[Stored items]
______

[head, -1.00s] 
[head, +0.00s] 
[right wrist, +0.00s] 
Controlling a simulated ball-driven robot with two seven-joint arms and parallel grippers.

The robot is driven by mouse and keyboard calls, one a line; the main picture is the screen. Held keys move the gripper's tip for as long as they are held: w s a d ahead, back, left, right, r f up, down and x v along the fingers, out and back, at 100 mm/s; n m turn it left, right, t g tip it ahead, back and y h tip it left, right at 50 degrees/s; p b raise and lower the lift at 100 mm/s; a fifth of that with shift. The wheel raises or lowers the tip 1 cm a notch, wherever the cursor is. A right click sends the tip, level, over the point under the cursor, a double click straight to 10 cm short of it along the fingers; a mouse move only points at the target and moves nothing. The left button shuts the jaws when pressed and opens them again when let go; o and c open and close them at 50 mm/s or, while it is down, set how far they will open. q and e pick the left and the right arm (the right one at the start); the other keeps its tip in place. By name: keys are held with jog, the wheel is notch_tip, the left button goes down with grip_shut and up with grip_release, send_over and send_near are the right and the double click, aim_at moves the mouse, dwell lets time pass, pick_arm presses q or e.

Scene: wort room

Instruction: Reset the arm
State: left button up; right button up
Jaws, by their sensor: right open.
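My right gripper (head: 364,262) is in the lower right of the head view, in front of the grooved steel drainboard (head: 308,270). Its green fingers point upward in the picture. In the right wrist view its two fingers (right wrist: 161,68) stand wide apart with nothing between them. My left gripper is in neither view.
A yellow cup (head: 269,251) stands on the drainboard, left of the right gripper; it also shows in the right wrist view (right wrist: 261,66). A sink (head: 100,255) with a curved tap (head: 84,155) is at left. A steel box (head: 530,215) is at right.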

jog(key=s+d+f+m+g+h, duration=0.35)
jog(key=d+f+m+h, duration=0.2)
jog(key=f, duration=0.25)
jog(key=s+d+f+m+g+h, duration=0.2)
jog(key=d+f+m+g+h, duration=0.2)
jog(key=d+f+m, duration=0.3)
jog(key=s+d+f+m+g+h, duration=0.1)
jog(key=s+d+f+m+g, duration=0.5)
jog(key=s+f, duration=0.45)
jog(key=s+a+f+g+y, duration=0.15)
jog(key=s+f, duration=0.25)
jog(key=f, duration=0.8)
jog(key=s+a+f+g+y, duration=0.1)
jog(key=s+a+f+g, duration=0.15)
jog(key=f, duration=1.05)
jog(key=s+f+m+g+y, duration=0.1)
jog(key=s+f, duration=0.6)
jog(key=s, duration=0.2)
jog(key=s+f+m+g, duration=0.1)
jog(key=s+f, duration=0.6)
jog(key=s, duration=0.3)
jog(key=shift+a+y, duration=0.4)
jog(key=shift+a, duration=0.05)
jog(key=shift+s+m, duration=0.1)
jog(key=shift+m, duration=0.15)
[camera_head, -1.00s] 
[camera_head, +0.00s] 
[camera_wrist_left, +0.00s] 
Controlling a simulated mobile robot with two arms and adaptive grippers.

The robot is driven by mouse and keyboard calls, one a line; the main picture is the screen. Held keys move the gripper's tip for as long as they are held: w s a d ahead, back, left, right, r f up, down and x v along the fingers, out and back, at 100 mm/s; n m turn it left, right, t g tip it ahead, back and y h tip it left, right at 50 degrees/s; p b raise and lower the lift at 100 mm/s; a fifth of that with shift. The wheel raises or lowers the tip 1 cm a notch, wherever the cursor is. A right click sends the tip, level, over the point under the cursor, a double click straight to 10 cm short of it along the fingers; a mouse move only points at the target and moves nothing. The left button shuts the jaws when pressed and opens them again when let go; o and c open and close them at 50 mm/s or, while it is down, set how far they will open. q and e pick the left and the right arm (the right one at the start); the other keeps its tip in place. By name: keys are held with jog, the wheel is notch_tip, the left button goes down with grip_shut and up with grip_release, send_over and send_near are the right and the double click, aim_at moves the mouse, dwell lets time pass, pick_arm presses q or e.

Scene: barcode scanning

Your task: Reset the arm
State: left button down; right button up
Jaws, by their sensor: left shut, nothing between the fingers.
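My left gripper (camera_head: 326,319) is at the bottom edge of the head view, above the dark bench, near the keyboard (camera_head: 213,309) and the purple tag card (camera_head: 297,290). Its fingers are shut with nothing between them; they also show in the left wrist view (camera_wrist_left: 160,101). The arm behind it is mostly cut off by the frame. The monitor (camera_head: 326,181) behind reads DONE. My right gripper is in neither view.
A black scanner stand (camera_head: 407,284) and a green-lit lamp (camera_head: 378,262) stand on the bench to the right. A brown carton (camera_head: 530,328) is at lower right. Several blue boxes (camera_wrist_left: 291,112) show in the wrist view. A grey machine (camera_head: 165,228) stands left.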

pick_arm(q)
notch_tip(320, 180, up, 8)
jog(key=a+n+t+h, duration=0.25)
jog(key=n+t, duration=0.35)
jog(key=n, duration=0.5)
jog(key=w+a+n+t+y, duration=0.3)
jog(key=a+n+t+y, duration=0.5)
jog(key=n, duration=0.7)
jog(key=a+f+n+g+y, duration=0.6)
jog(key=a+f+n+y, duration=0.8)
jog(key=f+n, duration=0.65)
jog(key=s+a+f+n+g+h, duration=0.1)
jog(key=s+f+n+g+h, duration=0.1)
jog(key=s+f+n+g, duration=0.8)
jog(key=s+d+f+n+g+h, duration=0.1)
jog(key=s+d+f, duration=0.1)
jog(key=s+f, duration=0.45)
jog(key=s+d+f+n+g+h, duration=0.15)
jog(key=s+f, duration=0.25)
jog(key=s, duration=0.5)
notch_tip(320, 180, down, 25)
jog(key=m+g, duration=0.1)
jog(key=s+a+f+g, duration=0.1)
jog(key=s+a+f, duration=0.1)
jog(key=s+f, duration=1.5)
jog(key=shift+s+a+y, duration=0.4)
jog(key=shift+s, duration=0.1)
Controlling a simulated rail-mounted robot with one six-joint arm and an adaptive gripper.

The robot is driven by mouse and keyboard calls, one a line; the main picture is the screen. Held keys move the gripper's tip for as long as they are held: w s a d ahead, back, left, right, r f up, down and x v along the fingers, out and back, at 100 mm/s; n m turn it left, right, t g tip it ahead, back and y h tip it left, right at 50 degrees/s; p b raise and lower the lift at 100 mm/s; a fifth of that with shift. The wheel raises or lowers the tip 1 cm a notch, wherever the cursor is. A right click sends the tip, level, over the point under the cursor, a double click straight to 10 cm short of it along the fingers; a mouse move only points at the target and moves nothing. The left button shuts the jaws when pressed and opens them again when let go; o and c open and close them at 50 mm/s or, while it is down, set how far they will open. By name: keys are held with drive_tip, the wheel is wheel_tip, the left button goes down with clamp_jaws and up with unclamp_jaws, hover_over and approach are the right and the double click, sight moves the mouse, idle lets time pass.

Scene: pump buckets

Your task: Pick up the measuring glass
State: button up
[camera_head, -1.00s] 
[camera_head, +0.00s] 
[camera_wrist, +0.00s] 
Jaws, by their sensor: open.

______

#### Request
Quote only the lines from the line containing "Scene: pump buckets" through the end of the listing, please, keeping both the first and the last line.

#### Output for this task
Scene: pump buckets

Your task: Pick up the measuring glass
State: button up
[camera_head, -1.00s] 
[camera_head, +0.00s] 
[camera_wrist, +0.00s] 
Jaws, by their sensor: open.

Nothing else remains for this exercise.